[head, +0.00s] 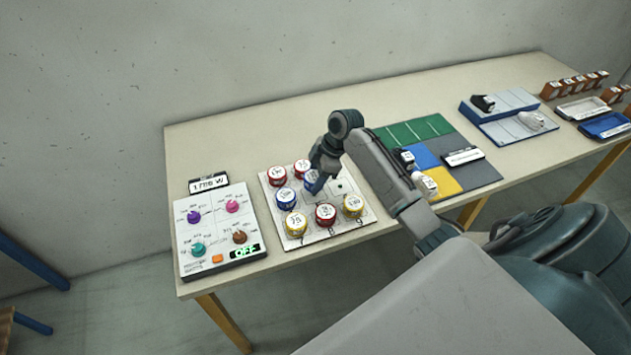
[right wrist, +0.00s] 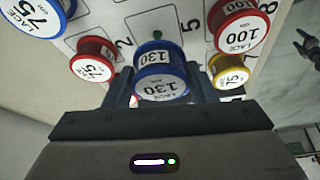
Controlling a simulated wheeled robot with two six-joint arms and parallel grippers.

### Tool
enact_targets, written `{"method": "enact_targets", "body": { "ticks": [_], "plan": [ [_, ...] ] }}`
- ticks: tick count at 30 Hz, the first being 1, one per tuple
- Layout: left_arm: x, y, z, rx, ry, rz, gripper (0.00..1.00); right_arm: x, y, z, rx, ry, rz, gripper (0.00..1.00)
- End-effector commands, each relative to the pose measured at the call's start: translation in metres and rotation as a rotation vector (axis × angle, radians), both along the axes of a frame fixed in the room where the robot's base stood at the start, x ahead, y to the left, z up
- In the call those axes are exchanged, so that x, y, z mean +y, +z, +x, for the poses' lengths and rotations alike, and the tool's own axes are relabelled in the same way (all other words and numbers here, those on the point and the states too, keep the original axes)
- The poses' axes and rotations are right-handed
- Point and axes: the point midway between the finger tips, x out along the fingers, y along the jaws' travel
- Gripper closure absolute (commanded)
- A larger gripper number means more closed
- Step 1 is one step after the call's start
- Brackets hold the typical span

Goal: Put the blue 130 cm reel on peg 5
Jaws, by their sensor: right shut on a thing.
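The blue 130 reel (right wrist: 161,75) is between the fingers of my right gripper (right wrist: 161,88), which is shut on it. In the head view the blue 130 reel (head: 311,184) is over the middle of the peg board (head: 345,224), partly hidden by my right gripper (head: 317,180). In the right wrist view a green peg tip (right wrist: 157,36) shows just beyond the reel, beside the printed 5 (right wrist: 190,25). I cannot tell how high the reel is above the board. My left gripper is not in view.
Close around the held reel are a red 75 reel (right wrist: 95,58), a yellow 75 reel (right wrist: 231,70) and a red 100 reel (right wrist: 243,28). A blue 75 reel (right wrist: 35,15) is farther off. A dial panel (head: 217,225) stands left of the board, coloured mats (head: 413,134) to its right.

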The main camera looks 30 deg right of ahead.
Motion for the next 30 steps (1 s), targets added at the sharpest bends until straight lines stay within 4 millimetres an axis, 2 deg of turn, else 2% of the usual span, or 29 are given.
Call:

The exercise => Find "ticks". Copy every line it occurs in.

Solution to this problem =>
enact_targets, written `{"method": "enact_targets", "body": { "ticks": [_], "plan": [ [_, ...] ] }}`
- ticks: tick count at 30 Hz, the first being 1, one per tuple

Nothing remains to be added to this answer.